(Robot control records)
╭──

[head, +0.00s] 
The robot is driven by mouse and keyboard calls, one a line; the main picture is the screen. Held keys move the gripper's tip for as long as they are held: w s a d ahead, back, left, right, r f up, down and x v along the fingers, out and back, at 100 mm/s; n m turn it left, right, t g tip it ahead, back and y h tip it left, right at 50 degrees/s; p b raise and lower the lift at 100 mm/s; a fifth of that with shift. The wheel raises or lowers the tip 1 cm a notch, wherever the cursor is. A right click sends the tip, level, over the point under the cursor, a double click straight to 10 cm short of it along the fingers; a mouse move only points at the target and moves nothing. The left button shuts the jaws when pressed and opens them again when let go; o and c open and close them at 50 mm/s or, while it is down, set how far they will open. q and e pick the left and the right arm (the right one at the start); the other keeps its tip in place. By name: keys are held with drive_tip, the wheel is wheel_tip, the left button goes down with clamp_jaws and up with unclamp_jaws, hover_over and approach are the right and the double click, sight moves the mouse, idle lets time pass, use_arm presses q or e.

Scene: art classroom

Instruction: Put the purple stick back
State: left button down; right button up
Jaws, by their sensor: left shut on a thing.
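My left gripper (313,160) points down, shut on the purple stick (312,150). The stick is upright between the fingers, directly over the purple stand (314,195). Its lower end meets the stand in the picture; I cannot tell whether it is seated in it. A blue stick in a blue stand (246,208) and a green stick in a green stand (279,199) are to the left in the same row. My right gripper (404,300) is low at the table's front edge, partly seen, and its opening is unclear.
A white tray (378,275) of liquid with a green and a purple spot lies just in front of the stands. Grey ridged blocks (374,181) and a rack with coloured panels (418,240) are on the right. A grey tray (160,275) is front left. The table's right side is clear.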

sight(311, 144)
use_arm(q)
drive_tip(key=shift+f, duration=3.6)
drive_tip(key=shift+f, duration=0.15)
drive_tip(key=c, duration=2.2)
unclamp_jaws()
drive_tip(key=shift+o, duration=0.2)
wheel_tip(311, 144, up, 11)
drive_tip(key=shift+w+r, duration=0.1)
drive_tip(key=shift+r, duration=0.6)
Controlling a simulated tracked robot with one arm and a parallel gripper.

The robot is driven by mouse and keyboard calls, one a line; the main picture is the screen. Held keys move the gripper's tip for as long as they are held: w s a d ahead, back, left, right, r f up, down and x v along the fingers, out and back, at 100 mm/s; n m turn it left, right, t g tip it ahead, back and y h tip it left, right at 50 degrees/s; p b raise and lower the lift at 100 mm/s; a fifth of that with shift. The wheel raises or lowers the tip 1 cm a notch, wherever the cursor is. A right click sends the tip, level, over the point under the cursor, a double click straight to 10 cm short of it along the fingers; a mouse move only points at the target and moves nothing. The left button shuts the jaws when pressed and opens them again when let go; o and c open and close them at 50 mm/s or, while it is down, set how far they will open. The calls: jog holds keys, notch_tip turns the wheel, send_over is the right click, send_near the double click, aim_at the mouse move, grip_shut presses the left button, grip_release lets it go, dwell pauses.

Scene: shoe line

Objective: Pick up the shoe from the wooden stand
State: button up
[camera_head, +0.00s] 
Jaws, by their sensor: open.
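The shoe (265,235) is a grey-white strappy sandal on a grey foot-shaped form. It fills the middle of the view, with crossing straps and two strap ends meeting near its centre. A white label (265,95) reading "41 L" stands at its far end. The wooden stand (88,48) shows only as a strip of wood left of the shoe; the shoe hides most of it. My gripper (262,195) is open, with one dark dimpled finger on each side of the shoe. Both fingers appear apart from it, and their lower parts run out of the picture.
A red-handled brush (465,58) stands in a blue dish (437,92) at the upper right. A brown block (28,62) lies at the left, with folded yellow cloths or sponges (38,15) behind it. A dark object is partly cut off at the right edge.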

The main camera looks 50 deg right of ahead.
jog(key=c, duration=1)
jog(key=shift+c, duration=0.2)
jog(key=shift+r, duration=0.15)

╰──

▶ _Goal of the exercise_: Using the records above, find and show each line with the string "State".

▶ _Answer to this task_:
State: left button down; right button up
State: button up

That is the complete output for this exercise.